DATA FOR THIS EXERCISE>
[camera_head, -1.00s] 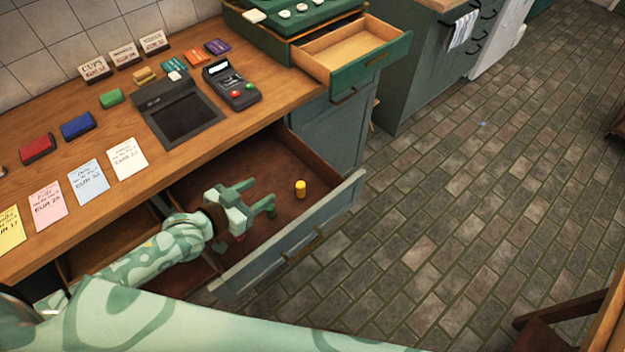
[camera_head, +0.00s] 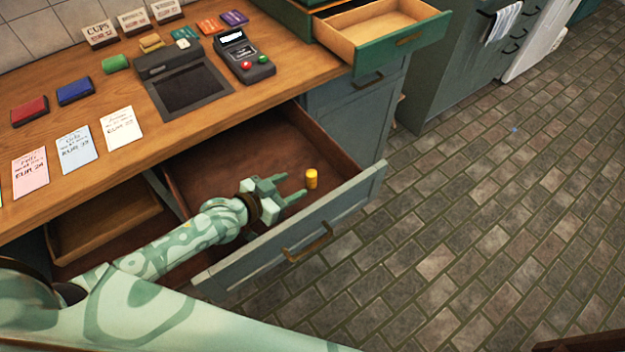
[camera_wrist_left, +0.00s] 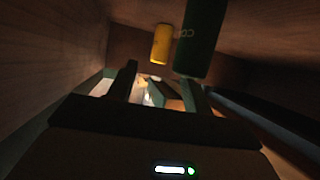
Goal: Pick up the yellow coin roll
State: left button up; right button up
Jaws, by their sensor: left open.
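The yellow coin roll (camera_head: 312,179) stands upright on the floor of the open lower drawer (camera_head: 215,168), near its right end. It also shows in the left wrist view (camera_wrist_left: 162,44), beyond the fingers. My left gripper (camera_head: 292,187) is inside the drawer, open and empty, with its fingertips pointing at the yellow roll and a short gap left between them. In the left wrist view the fingers (camera_wrist_left: 160,85) are apart. A dark green roll with lettering (camera_wrist_left: 201,38) appears just right of the yellow one there; I cannot make it out in the head view. My right gripper is not in view.
The drawer's front panel (camera_head: 335,222) and side walls enclose the gripper. The wooden counter (camera_head: 205,118) overhangs the back, with a card terminal (camera_head: 244,58), a dark tray (camera_head: 183,85) and paper cards. A green upper drawer (camera_head: 385,35) stands open and empty.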

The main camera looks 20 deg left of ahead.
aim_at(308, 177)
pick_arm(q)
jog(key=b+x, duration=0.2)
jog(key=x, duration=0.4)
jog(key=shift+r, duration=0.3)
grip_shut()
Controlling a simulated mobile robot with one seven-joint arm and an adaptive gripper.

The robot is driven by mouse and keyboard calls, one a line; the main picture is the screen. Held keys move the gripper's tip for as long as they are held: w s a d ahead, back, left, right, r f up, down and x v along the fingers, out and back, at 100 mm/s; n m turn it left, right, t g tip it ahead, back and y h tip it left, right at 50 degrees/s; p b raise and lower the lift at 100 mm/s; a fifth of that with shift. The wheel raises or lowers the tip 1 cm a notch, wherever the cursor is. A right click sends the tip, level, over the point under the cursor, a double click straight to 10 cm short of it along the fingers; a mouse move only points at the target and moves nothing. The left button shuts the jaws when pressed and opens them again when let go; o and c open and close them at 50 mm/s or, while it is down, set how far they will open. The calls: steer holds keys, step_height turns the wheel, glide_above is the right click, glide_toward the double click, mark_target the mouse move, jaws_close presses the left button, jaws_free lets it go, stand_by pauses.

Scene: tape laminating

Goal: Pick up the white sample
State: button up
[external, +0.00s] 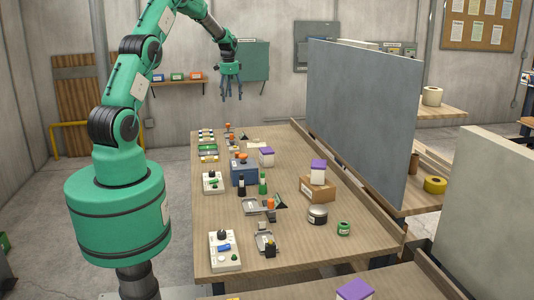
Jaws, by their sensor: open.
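My gripper (231,94) hangs high above the far end of the wooden table (300,245), fingers pointing down, open and empty. I cannot tell for sure which thing is the white sample. White containers with purple lids are in view: one (266,158) stands near the middle of the table beside a blue box, and one (318,174) stands on a brown cardboard box (317,190). A third (354,290) is partly cut off at the bottom edge. My gripper is well apart from all of them.
Several small fixtures, such as a white panel with knobs (225,251), line the table's left side. A tall grey partition (362,115) rises along the right side.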

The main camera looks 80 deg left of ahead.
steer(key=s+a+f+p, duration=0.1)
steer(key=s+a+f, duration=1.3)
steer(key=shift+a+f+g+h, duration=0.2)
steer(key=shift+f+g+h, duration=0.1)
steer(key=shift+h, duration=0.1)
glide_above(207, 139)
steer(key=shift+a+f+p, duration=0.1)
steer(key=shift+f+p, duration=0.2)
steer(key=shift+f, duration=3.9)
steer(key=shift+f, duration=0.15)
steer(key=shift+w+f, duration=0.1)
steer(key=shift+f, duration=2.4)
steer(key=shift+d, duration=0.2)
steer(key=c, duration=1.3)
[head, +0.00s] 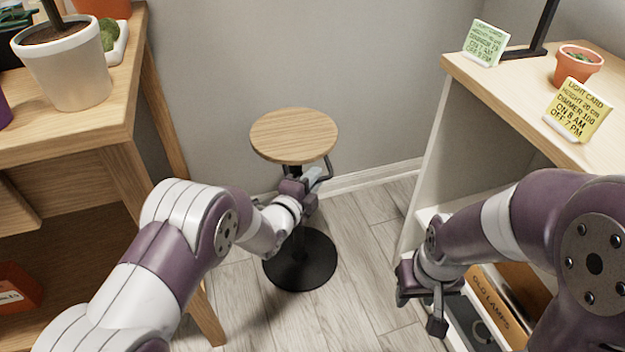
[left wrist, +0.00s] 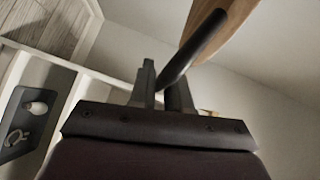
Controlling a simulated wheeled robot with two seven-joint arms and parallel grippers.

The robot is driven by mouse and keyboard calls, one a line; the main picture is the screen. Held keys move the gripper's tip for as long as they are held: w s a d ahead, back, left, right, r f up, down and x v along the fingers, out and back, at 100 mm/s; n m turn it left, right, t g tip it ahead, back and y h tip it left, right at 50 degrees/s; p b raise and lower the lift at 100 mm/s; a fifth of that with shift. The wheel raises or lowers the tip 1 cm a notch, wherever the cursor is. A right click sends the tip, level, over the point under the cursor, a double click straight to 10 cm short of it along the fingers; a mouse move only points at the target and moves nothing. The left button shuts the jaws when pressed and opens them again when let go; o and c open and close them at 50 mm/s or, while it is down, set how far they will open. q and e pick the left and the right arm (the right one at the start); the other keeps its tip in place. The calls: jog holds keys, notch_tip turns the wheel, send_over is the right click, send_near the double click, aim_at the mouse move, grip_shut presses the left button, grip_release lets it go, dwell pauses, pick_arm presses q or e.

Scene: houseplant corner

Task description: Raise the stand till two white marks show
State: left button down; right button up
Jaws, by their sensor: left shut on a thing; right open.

WHAT THE TASK ASKS> How many lines in these entries contain the string "Controlling"? State the number and nothing more.

ANSWER FOR THIS EXERCISE> 2